Não é por outro motivo que, desde 1945, toda lógica geopolítica da grande estratégia americana é organizada sob a ideia de contenção. A contínua expansão da OTAN no entorno regional russo obedece a lógica do containment implementado inicialmente pelo Plano Marshall na Europa, sob influência de George Kennan. E é o principal mecanismo para anular as pretensões geopolíticas do Kremlin e impedir a reemergência da Rússia.
Os efeitos e riscos na nova ordem tripolar
A intensificação desse conflito nos últimos anos culminou no fim da unimultipolaridade, uma ordem internacional em que uma única hiperpotência coexiste com várias outras potências. A invasão da Ucrânia expõe um mundo tripolar, cujas consequências já são sentidas há mais de uma década. E é bastante provável que as dores do parto desta nova ordem ecoem pelos próximos anos por meio da intensificação de uma variedade de conflitos e tensões, cujo alcance certamente não deixará escapar nenhum metro quadrado de terra desse tão sofrido e espezinhado planeta.
Um dos efeitos colaterais será a perda sem precedentes da legitimidade do idealismo americano. Ainda que tenha servido como legitimação cínica ao avanço imperial dos Estados Unidos, sua incorporação pelas sociedades civis mundo afora representou importante conquista para a defesa dos direitos humanos. O retorno da realpolitik impactará diretamente situação de minorias como migrantes e refugiados, homossexuais, negros, mulheres etc.
Outro importante efeito será a intensificação da guerra híbrida – o apoio americano a movimentos insurgentes e desestabilizadores em ditaduras e democracias que começavam a escapar de sua esfera de influência. Os americanos devem impulsionar golpes de Estado, movimentos separatistas, conflitos étnicos e revoluções coloridas em todos os países e regiões que ousarem aderir a algum modelo de aliança política com a Rússia ou a China. Como na Guerra Fria, prevalece a estratégia de fraturação de qualquer bloco que significar ameaça ao seu poder.

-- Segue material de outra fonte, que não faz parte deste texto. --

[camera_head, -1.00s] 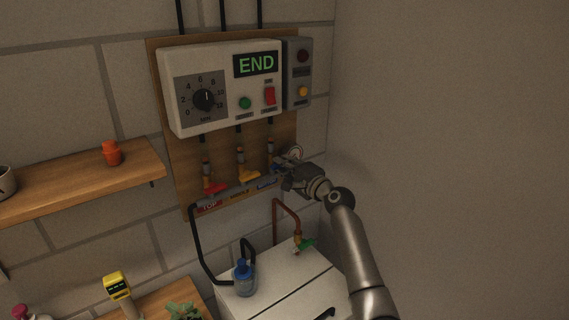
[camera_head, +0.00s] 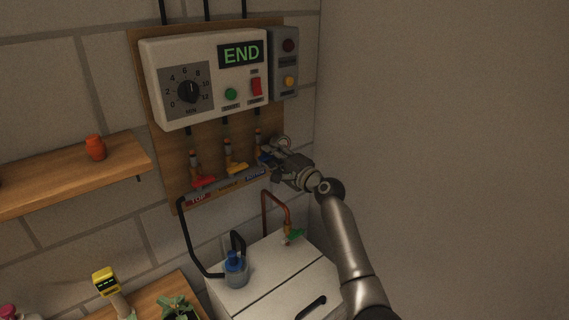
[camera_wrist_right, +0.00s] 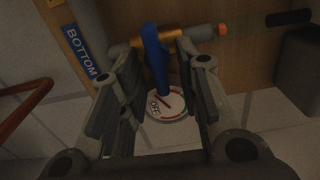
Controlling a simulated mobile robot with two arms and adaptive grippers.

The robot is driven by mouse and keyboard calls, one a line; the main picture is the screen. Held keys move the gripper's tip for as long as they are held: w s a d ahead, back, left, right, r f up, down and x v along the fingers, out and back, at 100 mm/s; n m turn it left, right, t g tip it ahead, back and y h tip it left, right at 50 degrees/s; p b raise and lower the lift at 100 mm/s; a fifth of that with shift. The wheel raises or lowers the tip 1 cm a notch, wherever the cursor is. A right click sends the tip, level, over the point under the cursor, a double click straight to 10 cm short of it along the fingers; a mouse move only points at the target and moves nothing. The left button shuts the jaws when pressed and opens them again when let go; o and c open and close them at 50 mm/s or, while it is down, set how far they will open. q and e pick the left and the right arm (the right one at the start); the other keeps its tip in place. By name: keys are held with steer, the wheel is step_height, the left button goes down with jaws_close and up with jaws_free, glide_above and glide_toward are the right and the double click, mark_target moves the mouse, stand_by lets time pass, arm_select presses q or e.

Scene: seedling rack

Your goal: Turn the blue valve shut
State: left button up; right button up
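The blue valve (camera_head: 263,157) is the rightmost of three coloured valves on the wooden board, and the gripper partly hides it. In the right wrist view its blue lever (camera_wrist_right: 156,60) runs from top to bottom of the picture, roughly crosswise to a brass pipe. A round plate marked OFF (camera_wrist_right: 167,105) shows below it. My right gripper (camera_head: 270,160) is at this valve. In the right wrist view its fingers (camera_wrist_right: 158,70) stand apart on either side of the lever, with visible gaps. My left gripper is out of view.
A control box (camera_head: 205,75) reading END is above.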

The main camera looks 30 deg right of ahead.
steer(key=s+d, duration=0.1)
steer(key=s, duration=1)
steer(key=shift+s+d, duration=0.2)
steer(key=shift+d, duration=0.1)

O maior risco, embora menos provável, é a conflagração de um conflito em escala global que coloque em risco toda existência humana. Apesar de muitos estudiosos sustentarem que o equilíbrio de poder e a “paz armada” são mais eficientes para a estabilidade pacífica do sistema internacional, não há como negar que a retomada de uma rivalidade aberta entre grandes potências nucleares revive o pesadelo da aniquilação mútua, algo aparentemente distante desde o fim da bipolaridade.

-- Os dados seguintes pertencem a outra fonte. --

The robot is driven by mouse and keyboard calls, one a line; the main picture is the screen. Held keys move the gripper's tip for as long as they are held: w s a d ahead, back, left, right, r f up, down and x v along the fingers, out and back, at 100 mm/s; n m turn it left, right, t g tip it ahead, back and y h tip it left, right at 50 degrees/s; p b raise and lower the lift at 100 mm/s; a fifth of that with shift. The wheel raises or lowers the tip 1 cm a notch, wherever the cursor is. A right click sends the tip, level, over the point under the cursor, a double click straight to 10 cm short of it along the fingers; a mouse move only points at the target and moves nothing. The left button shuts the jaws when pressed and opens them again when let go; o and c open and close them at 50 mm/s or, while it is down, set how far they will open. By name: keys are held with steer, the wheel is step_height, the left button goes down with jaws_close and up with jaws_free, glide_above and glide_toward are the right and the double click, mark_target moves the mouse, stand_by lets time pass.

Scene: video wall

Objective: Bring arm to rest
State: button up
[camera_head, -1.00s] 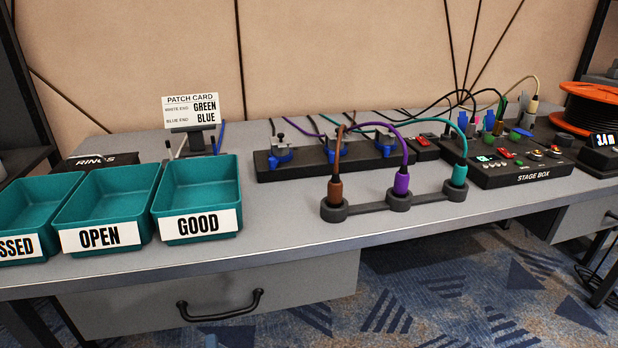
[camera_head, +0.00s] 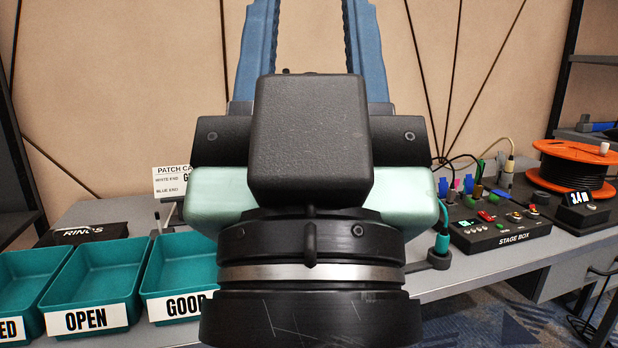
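My gripper (camera_head: 316,35) fills the middle of the head view, pointing up, with its black wrist and pale green body below. Its two blue fingers stand well apart, with only the beige wall showing between them. The fingertips run out of the top of the picture, so anything right at the tips is hidden. The gripper and wrist hide the middle of the desk, including most of the row of cable plugs. Only the teal plug (camera_head: 442,243) in its grey holder shows, just right of the wrist.
Teal trays stand at the left, among them OPEN (camera_head: 92,318) and GOOD (camera_head: 185,307). The patch card (camera_head: 171,180) is partly covered. The stage box (camera_head: 500,233), an orange cable reel (camera_head: 574,170) and a small display (camera_head: 582,212) stand at the right. A dark shelf edges the left.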

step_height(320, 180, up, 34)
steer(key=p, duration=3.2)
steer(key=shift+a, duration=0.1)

A psicologia de Putin e a solução para o impasse
A postura hostil de Putin nos últimos anos revela uma psicologia profunda na conduta russa frente ao Ocidente. Para entendermos esse expansionismo agressivo, é preciso olhar na direção oposta. Isto é, no sentimento de insegurança que atormenta a moderna Rússia desde a invasão napoleônica.
George Kennan foi o primeiro americano a apontar que o entendimento da hostilidade da União Soviética não passava apenas pelo sentimento de superioridade moral trazida pela doutrina marxista, mas pela insegurança imposta por uma desconfiança de eterno cerco. O expansionismo europeu em direção a leste (a Ucrânia poderá ser o 15⁰ membro da antiga URSS a ser incorporado) impôs à Rússia uma profunda sensação de cercamento.

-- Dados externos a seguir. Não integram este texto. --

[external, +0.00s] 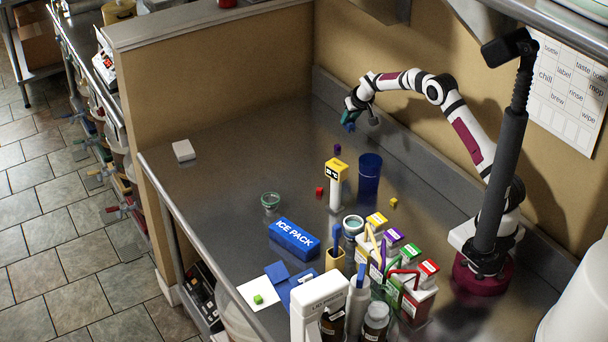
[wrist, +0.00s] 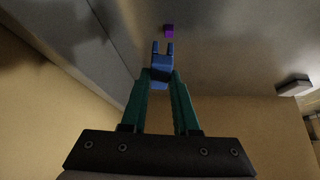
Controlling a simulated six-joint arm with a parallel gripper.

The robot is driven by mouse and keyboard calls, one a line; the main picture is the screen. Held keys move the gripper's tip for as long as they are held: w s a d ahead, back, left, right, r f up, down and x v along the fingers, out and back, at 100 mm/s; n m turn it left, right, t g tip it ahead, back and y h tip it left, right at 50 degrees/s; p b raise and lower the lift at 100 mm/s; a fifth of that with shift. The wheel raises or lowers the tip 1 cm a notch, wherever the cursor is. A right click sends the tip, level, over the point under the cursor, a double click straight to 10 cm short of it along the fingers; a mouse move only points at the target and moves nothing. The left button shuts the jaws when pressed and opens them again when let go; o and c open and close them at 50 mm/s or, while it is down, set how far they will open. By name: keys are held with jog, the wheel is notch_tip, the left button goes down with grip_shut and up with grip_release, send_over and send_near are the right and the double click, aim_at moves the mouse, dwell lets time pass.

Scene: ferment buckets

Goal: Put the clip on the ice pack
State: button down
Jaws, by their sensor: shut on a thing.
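The ice pack (external: 293,239) is a blue block with white "ICE PACK" lettering, lying on the steel counter near its front left edge. My gripper (external: 352,115) is raised over the back of the counter, far from the ice pack. Its teal fingers (wrist: 160,95) are shut on a small blue clip (wrist: 161,66) with two prongs pointing away from me. The clip (external: 350,127) also shows below the fingers in the external view. The ice pack is not in the wrist view.
A dark blue cup (external: 369,175), a yellow-topped white device (external: 336,184) and small cubes, one purple (external: 337,149), stand mid-counter. Cartons (external: 415,295), bottles and a white container crowd the front. A white box (external: 184,150) sits at the left. The back left counter is mostly clear.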

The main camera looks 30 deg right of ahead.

Em um país marcado por dramáticos declínios e épicos reerguimentos, Putin não escapa a esse sentimento fixo de contenção ao encirclement europeu.
Grandes analistas da política russa e europeia defendem que a solução a esse impasse está na ideia de coexistência. No caso em questão, Henry Kissinger defendeu, em artigo de 2014 para o Washington Post, que os EUA devem tratar a Ucrânia como uma zona neutra, sem nenhuma possibilidade de adesão a OTAN. Em contrapartida, a Rússia deveria permitir à Ucrânia o ingresso na União Europeia.
Esse era o caminho mais previsível até os levantes de 2014. Não é demais lembrar que, como os russos, os americanos estão absortos em profundas paranóias. A mais grave delas está no declínio hegemônico, que há décadas os assombra. Esse choque de loucuras explica a terrível insensatez que nos lança à beira da extinção.
A única possibilidade para todo cidadão com um mínimo de ética humanista é exigir o fim de qualquer conflito que leva ao sofrimento e a morte de inocentes. Entretanto, não é demais alertar: desde a criação do sistema interestatal westfaliano, as grandes potências raramente são submetidas à lei quando as bases de sua estratégia geopolítica estão sob risco.
Foi assim que o Japão, a Alemanha e a Itália implodiram a Liga das Nações na década de 1930. Ou que os Estados Unidos lançaram a ONU em grave crise com a invasão unilateral do Iraque em 2003.
A incapacidade do sistema de governança internacional em barrar os impulsos unilaterais de grandes potências revelam, como já havia previsto Mackinder de modo preciso há mais de cem anos, as limitações do idealismo democrático frente ao pragmatismo da raison d´état moderna.
Aos países periféricos e semiperiféricos que não decifrarem a nova ordem, restará o risco de serem por ela devorados num rastro de destruição política, econômica e militar. Bem-vindos ao mundo tripolar.